[Extracted entries]
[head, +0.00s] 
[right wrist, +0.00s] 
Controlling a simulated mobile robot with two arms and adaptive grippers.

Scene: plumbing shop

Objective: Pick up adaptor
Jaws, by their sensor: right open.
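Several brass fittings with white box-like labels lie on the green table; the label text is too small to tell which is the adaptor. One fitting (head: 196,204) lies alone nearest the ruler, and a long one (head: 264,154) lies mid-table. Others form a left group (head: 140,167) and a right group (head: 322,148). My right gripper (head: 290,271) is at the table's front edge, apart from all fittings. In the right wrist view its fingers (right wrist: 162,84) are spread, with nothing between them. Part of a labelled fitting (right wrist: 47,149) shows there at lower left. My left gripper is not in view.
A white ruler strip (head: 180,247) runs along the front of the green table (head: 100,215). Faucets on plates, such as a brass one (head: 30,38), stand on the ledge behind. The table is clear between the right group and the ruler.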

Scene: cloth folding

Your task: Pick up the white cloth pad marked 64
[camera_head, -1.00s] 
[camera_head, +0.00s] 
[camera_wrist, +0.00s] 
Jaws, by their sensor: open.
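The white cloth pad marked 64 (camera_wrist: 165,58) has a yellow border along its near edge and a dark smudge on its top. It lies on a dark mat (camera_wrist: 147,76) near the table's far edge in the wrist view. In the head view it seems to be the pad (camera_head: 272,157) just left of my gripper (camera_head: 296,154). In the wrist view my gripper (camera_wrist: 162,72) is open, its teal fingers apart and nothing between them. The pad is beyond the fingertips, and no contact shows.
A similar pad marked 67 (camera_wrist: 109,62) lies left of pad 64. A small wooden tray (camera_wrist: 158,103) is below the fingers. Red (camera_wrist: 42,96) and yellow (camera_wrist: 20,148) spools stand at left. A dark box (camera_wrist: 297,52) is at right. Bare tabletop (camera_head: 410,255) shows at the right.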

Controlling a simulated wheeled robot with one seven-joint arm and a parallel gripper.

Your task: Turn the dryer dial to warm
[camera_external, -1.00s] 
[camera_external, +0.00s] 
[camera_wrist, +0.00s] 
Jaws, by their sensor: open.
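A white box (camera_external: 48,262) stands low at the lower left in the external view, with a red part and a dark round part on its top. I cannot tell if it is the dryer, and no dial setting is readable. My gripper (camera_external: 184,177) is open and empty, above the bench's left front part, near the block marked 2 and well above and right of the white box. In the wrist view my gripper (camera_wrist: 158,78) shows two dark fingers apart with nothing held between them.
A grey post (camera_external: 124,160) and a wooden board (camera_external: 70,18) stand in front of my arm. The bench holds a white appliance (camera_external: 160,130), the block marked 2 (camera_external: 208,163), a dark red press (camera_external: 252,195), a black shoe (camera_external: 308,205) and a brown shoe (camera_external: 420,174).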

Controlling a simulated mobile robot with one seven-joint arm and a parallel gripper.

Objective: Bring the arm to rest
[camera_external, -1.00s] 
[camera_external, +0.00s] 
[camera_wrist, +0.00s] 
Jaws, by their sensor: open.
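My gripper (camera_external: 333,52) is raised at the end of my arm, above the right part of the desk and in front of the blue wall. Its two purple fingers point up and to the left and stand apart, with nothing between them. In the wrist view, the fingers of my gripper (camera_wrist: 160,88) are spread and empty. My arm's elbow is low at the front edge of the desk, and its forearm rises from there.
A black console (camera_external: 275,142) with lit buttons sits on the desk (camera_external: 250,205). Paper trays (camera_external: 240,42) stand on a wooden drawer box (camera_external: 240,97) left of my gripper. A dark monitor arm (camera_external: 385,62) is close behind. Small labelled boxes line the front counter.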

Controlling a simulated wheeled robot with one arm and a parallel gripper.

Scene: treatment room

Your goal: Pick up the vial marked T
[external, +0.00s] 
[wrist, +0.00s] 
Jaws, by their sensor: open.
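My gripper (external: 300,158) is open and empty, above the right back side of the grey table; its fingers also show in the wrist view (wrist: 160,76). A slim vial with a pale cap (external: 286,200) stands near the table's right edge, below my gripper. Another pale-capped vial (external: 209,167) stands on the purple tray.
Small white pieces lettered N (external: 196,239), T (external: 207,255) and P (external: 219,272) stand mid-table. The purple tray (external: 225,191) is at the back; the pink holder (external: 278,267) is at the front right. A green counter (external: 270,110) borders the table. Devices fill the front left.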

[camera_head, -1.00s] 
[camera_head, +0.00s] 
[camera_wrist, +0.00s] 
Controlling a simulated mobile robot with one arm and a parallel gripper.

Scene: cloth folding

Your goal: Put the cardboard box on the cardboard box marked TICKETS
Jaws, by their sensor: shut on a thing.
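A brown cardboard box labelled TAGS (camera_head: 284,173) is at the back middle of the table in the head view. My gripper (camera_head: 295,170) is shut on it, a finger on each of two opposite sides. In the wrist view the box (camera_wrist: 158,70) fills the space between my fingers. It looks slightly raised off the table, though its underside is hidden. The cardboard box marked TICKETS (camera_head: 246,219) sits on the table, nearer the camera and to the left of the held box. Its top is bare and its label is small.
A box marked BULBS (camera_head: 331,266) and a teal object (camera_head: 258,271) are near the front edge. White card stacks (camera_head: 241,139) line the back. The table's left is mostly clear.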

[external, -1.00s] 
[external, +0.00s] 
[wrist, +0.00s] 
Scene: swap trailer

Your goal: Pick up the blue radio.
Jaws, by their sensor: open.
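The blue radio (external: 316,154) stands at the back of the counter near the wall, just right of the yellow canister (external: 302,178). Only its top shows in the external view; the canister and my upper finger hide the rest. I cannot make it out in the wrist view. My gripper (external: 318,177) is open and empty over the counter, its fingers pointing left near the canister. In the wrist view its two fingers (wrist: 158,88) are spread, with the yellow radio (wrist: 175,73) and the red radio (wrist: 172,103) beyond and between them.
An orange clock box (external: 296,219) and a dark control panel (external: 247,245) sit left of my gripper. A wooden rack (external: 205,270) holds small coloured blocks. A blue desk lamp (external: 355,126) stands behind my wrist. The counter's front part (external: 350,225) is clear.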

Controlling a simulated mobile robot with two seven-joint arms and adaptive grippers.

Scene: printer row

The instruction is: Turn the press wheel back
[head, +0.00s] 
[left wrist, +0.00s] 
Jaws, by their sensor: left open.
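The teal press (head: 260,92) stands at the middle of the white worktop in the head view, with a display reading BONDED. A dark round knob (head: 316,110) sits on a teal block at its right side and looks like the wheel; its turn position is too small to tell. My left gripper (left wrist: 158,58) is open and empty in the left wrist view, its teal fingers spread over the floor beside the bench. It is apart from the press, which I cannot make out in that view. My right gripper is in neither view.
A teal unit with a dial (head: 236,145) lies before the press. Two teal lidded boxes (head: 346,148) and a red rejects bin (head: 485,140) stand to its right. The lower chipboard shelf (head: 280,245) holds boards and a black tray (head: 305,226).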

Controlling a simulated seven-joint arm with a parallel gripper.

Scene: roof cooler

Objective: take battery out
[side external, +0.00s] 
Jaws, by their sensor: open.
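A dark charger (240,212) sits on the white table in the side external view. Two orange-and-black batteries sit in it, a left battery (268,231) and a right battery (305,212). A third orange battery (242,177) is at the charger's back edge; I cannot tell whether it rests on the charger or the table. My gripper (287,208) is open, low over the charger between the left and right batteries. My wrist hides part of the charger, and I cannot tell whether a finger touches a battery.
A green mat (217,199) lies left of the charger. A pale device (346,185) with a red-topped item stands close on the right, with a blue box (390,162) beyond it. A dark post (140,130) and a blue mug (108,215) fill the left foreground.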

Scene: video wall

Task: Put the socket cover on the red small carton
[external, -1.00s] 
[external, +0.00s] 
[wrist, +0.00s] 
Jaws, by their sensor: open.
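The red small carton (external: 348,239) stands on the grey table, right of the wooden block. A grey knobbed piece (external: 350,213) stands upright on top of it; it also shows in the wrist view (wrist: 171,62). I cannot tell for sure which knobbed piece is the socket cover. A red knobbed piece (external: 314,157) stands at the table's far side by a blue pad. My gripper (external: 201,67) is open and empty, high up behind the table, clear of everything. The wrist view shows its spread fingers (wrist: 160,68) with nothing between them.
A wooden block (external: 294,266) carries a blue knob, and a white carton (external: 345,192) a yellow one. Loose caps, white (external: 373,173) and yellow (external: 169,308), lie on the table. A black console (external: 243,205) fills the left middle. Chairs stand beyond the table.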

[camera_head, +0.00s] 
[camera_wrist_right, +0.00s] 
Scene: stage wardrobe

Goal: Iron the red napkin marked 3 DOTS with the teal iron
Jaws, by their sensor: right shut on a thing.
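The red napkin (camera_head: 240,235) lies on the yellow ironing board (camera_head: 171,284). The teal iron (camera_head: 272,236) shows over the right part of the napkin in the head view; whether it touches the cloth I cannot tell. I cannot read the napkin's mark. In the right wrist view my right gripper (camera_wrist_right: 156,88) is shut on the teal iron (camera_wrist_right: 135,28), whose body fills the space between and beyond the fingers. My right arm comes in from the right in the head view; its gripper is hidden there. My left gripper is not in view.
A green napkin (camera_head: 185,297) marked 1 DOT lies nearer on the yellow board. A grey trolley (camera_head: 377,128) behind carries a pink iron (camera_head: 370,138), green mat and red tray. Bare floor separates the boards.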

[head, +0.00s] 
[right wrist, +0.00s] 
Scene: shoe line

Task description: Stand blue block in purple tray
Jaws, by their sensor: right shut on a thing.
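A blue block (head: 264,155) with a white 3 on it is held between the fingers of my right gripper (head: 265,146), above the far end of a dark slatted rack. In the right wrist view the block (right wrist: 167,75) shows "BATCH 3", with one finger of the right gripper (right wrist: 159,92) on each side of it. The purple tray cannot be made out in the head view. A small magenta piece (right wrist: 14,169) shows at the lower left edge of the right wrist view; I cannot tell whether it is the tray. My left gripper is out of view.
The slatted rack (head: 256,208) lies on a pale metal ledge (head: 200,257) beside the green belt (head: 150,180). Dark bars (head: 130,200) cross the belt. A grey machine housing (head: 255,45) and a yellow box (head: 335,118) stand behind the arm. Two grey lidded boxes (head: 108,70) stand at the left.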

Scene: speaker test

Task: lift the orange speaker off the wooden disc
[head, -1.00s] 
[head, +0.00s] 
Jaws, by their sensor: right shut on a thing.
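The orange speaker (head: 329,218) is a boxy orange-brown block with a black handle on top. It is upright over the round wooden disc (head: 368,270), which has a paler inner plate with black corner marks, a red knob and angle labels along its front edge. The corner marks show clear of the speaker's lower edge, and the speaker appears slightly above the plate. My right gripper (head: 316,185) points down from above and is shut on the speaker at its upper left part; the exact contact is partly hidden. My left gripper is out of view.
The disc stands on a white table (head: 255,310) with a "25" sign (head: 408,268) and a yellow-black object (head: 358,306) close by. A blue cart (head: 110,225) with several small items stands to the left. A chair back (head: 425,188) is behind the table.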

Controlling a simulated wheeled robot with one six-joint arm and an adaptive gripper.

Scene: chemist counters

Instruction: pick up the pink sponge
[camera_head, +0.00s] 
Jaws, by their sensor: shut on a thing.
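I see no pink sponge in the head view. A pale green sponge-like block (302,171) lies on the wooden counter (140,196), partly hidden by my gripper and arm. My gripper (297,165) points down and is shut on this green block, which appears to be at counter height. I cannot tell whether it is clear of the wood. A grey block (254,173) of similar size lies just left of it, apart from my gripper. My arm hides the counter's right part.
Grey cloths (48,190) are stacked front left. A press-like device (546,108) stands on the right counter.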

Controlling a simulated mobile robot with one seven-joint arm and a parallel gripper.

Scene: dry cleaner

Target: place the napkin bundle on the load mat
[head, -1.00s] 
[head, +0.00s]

[Written exercise]
Gather every line containing the word "Objective" and copy it.

[The response]
Objective: Pick up adaptor
Objective: Bring the arm to rest
Objective: take battery out

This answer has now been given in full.